As you start browsing through the code, you'll notice something. It seems we're pushing a lot of the YAML complexity into the code, which over time .. makes for a lot of IF/ELSE statements. Almost as if we've shifted the configuration complexity for code complexity.. and i'm not sure which is worse. That's OK, we're prototyping here- as we figure out the general patterns those IF/ELSEs will be re-factored and/or pushed lower into their own separate libraries. The more we can abstract out of the code we have to look at day to day, the easier it is for our brains to pick apart the new problems that need to be solved.
There is one other nuance- while I have been careful to not try and introduce too much SKLearn and NLTK early on, we're very quickly starting to overlap much of their functionality. What i've learned over the years is, it's better to prototype the problem out with as much as your own code as possible first. Do "the job yourself first" then figure out what other libraries exist that help you solve what you need. In a lot of cases your code will be good enough and the problem will be solved.
Solve Real Problems
Over time, if that problem is important enough (worth your time), you'll slowly start refactoring pieces of it with more common abstractions built by smarter people. You'll intuitively understand why you need to use things like SKLearn and NLTK and integrate them as you have the problems they are trying to solve. Going too deep too fast comes with it's own set of issues and you'll spend years of your life down paths that really weren't worth your time. Speaking from personal experience.. If you're lucky you may find yourself in the position to even help improve those frameworks with your unique take on the problem space.

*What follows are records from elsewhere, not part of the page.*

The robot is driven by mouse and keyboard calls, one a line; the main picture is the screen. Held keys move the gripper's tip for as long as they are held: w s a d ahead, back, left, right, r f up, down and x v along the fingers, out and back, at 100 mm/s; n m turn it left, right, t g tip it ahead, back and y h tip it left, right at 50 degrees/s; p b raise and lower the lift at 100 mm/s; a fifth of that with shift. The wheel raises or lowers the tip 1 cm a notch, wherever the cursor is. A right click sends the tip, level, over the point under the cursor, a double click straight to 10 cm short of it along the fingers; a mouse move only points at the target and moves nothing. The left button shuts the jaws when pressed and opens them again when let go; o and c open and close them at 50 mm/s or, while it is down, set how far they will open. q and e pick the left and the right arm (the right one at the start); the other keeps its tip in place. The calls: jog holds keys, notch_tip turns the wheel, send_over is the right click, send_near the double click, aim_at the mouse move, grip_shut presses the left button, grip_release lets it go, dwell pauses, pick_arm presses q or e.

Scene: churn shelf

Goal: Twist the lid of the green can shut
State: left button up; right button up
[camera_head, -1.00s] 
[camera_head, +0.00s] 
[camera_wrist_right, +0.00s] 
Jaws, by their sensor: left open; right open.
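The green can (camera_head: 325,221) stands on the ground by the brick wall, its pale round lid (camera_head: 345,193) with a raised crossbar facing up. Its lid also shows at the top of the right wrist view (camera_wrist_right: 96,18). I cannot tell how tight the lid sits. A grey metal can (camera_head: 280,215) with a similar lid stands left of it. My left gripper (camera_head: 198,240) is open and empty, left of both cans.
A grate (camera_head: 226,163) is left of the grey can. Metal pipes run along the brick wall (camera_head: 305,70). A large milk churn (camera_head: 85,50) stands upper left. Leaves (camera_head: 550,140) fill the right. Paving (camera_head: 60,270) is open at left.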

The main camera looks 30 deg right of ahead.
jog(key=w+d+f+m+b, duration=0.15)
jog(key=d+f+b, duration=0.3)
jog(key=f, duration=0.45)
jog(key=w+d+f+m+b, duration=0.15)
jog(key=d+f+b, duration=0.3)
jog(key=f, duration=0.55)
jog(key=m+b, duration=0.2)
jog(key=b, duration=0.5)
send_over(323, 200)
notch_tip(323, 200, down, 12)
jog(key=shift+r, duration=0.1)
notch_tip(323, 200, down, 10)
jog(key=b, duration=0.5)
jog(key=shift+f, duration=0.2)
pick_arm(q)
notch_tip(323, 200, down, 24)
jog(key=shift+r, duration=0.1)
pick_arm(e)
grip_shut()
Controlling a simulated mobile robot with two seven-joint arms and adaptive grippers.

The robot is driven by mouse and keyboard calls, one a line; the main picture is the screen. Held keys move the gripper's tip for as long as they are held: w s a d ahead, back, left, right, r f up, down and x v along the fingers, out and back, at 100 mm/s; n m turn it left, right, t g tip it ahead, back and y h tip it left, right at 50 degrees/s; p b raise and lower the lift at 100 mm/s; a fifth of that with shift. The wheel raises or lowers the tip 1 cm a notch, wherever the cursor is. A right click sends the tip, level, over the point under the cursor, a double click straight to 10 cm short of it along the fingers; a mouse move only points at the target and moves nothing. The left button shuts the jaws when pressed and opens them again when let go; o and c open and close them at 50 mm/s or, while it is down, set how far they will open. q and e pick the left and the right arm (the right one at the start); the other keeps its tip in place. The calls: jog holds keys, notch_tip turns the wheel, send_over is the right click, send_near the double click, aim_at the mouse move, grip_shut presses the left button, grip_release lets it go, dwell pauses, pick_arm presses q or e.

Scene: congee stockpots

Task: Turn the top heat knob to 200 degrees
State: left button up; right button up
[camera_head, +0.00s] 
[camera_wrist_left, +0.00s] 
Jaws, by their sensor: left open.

The real problem we're trying to solve here is context. We're lifting a bunch of "tokens", that usually have more than 3 characters, surrounding them with context and applying a probability value to them. All this with the express purpose of taking the high value indicators and applying them to our defenses in real-time. Not trivial, but not hard either. I'm not an SKLearn or NLTK expert- but I do know what it feels like to block accidentally netflix.com at the border.